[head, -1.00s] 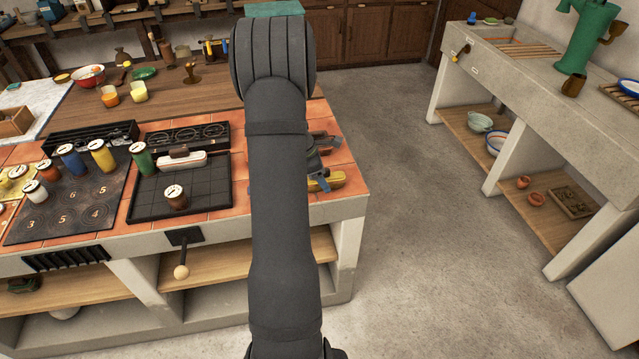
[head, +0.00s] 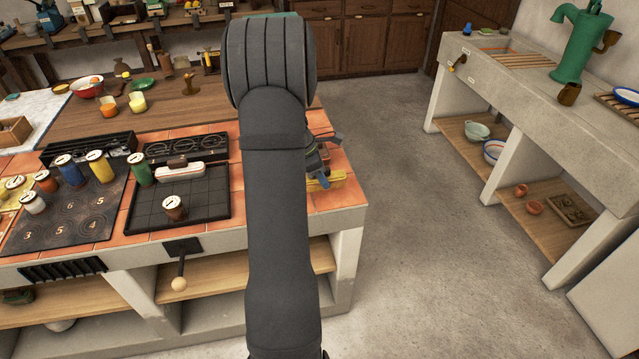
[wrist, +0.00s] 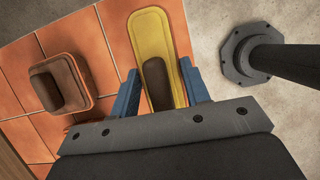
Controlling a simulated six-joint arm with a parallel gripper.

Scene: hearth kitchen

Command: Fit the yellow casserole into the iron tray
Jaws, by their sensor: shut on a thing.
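The yellow casserole (head: 340,180) is long and narrow with a dark handle on top. My arm partly hides it in the head view; the wrist view shows it (wrist: 150,40) between my gripper's blue fingers. My gripper (wrist: 161,92) is shut on it, at the right end of the tiled counter. I cannot tell whether it is clear of the tiles. The black iron tray (head: 205,215) with a grid floor lies to the left on the counter.
A terracotta-coloured lidded dish (wrist: 60,84) with a dark handle stands on the tiles left of my gripper. The counter's right edge drops to open floor (head: 420,260).

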*-*-*

* Task goal
The copy should hold exactly the lines from the line with "[head, +0.00s]" to the line with "Command: Fit the", both ends in, set down without any pictures and with nothing added.

* Result for this exercise
[head, +0.00s] 
[wrist, +0.00s] 
Controlling a simulated six-joint arm with a parallel gripper.

Scene: hearth kitchen

Command: Fit the yellow casserole into the iron tray

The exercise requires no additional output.